Bermuda’s competent authority will annually exchange, on an automatic basis, the CbC report received from each reporting entity that is resident for tax purposes in Bermuda with all such other competent authorities of jurisdictions with respect to which Bermuda has an agreement in effect and in which, on the basis of the information in the CbC report, one or more constituent entities of the multinational group of the reporting entity are resident for tax purposes or are subject to tax with respect to the business carried out through a Bermuda permanent establishment (PE).
CbC reporting is in effect for fiscal years beginning on or after 1 January 2016. The due date for reporting is 12 months after the fiscal year end and notification is required no later than the last day of the reporting fiscal year.
Bermuda has a tax treaty with the United States, which was signed in 1986 and entered into force in 1988. The agreement limits its applicability to insurance enterprises and specifically exempts insurance business profits of qualified Bermuda insurance companies from US taxation, unless the company has created a PE in the United States. Of note, the treaty provides no relief for US federal excise tax (FET) on insurance or reinsurance premiums. In brief, the requirements to maintain this tax benefit include greater than 50% direct or indirect ownership by Bermuda residents or US citizens, and that the income is not substantially used to make distributions to non-Bermuda residents or non-US citizens. For further guidance in this complex area, please consult your tax adviser.
Bermuda also has a Mutual Legal Assistance Treaty with the United States, which entered into force in 2012. This agreement provides for cooperation in the area of criminal investigation, including economic crimes and money laundering, and for mutual assistance in document service, search and seizure, evidence production, and potential freezing and forfeiture of assets, which may be the proceeds or instruments of crime.
Tax information exchange agreements (TIEAs)
Bermuda has an extensive tax agreement network via its bilateral TIEAs and participation in the OECD’s Convention on Mutual Administrative Assistance in Tax Matters, which includes over 100 countries.
The Economic Substance Act 2018 ('the Act' or 'ESA') was passed by the Bermuda government in response to concerns raised by the European Union’s Code of Conduct Group (Business Taxation).
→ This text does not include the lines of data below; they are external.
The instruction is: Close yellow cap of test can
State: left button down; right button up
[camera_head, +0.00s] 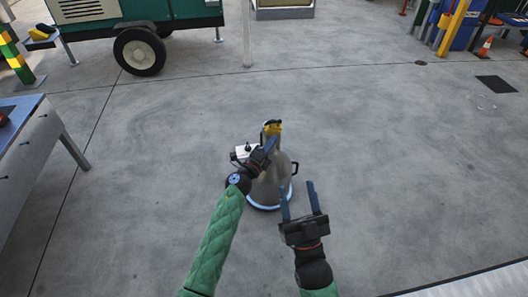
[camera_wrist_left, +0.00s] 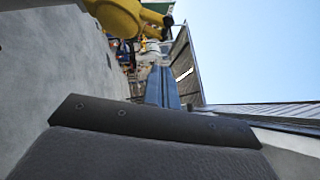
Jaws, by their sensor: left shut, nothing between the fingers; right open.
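The test can (camera_head: 271,187) is a grey, cone-shaped can standing upright on the floor, with a pale blue band at its base. Its yellow cap (camera_head: 273,129) is at the top of the neck. The cap shows large at the upper left of the left wrist view (camera_wrist_left: 118,16). My left gripper (camera_head: 270,143) is shut and empty, with its blue fingers close below the cap; I cannot tell whether they touch it. The left arm hides part of the can. My right gripper (camera_head: 298,186) is open and empty, to the right of the can's lower part.
A metal table (camera_head: 40,145) stands at the left. A green wheeled trailer (camera_head: 130,32) is at the back left, beside a thin post (camera_head: 246,35). A traffic cone (camera_head: 486,46) and a yellow post (camera_head: 453,28) are at the back right. The concrete around the can is clear.

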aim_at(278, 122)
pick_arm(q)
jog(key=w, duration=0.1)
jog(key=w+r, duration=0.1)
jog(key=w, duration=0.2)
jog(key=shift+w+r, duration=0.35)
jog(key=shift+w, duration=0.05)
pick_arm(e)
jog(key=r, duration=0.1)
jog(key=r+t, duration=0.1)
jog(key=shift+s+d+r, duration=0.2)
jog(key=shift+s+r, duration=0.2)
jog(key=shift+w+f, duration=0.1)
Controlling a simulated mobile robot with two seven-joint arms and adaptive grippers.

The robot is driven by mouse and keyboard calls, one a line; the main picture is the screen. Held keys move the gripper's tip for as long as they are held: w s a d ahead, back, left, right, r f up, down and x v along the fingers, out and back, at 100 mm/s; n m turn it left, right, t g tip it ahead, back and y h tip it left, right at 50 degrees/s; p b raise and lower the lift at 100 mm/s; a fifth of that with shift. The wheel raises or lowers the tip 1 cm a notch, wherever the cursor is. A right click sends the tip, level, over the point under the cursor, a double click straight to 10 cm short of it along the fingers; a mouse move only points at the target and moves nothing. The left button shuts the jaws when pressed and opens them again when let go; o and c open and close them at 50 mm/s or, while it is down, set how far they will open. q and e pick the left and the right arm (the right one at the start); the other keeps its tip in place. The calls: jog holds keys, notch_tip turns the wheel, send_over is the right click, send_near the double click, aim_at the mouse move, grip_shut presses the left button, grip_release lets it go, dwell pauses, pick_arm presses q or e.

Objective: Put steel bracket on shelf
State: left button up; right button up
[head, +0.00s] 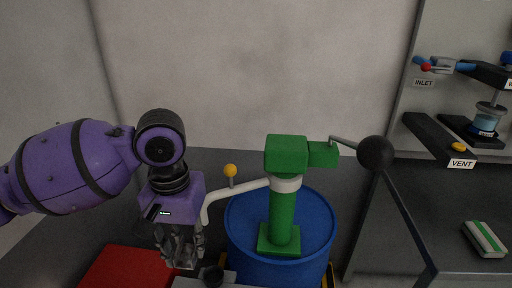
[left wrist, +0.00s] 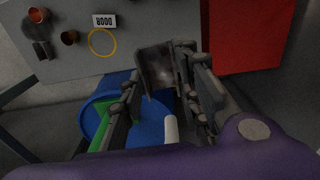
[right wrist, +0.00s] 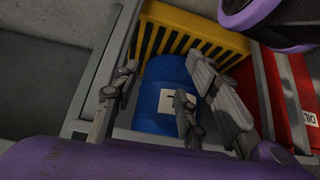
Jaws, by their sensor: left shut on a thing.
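My left gripper (head: 180,250) points down at the lower left of the head view, beside the blue drum. In the left wrist view my left gripper (left wrist: 167,88) is shut on a dark grey metal piece, which looks like the steel bracket (left wrist: 157,66). The fingers partly hide the bracket, and it is hard to make out in the head view. My right gripper (right wrist: 155,108) shows only in the right wrist view, fingers apart and empty, with a blue drum beyond. I cannot tell which surface is the shelf.
A blue drum (head: 243,225) carries a green pump (head: 283,215) with a black-knobbed lever. A red box (head: 115,268) is at lower left. At right is a bench (head: 440,215) with labelled fittings. The left wrist view shows a grey surface (left wrist: 75,65) with copper pieces and a yellow ring.

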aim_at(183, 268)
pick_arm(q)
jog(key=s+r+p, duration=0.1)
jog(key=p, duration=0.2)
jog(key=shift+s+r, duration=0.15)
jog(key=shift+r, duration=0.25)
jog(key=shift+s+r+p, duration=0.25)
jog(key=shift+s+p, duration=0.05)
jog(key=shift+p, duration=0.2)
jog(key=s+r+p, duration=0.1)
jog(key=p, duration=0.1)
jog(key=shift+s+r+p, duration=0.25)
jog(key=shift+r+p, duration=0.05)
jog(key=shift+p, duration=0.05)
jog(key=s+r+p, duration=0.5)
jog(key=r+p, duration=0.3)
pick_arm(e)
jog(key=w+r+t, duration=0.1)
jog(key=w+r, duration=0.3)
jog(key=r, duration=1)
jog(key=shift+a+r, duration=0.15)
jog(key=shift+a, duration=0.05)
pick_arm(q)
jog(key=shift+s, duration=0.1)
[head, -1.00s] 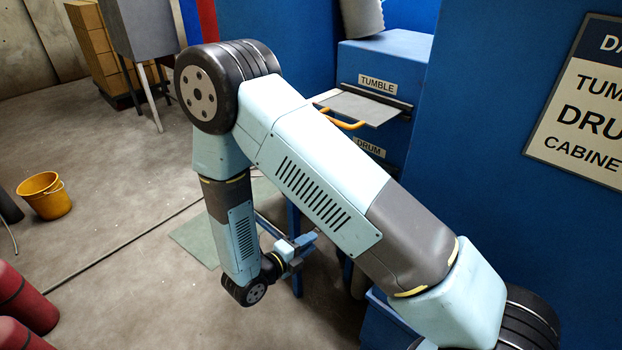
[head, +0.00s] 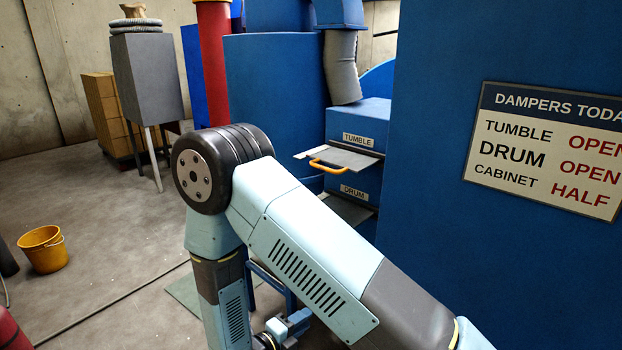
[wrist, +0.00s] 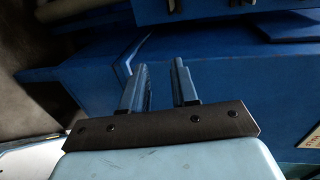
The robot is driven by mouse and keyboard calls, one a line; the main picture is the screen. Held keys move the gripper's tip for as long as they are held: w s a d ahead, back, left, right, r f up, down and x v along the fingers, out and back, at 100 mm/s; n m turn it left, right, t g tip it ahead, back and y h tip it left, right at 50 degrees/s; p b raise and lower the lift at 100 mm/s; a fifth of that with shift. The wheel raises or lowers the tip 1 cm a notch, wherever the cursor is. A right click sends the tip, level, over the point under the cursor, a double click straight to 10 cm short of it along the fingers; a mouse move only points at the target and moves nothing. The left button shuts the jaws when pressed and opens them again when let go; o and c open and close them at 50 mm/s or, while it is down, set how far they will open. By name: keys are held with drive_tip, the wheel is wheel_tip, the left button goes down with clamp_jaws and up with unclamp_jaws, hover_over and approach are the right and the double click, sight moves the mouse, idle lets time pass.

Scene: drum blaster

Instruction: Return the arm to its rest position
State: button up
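My arm is light blue with dark joints, folded with its elbow high in the head view. My gripper (head: 290,325) hangs low beside the forearm, partly cut off by the bottom edge. In the wrist view my gripper (wrist: 160,78) has its two blue fingers apart, with nothing between them. Blue machinery (wrist: 215,75) lies beyond the fingers; I cannot tell how far away.
A damper plate (head: 345,159) with an orange handle sticks out below the TUMBLE label. A lower plate (head: 345,208) sticks out near DRUM. A dampers sign (head: 547,150) hangs on the blue wall at right. A yellow bucket (head: 43,249) stands on open floor at left.

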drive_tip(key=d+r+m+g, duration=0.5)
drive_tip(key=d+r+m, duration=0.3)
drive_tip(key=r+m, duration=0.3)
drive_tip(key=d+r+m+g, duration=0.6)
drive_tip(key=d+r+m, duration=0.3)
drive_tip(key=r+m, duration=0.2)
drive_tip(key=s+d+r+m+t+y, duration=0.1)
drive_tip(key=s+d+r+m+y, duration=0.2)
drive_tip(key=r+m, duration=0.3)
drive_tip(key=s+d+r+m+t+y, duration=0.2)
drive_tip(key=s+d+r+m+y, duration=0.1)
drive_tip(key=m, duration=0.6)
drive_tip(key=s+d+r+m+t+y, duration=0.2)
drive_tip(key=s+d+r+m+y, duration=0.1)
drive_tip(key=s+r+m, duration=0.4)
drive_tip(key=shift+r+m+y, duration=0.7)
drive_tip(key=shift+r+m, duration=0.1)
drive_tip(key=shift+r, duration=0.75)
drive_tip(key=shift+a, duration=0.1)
The Act is effective from 1 January 2019 and addresses the issue of economic substance for relevant businesses by defining 'relevant activity', and, for each such activity, the 'core income generating activities' that are to be examined.
'Relevant activity' means carrying on as a business any one or more of: (i) banking, (ii) insurance, (iii) fund management, (iv) financing, (v) leasing, (vi) headquarters, (vii) shipping, (viii) distribution and service centre, (ix) intellectual property, and (x) holding entity.
Under the Regulations, an in-scope entity is to satisfy requirements that:
- Core income generating activities are undertaken in Bermuda with respect to the 'relevant activity'.
- The entity maintains adequate physical presence in Bermuda.
- There are adequate full-time employees in Bermuda with suitable qualifications.
- The entity incurs adequate operating expenditure in Bermuda in relation to the 'relevant activity'.
Affected entities in existence prior to 31 December 2018 were required to comply with the provision of the Act by 1 July 2019, and to file an annual Economic Substance Declaration (ESD) with the Bermuda Registrar of Companies (ROC). The first ESD fillings were due in 2020. Affected entities formed after 31 December 2018 are subject to the ESA from inception. The annual ESD filing is due 6 months after an applicable entity's financial year end.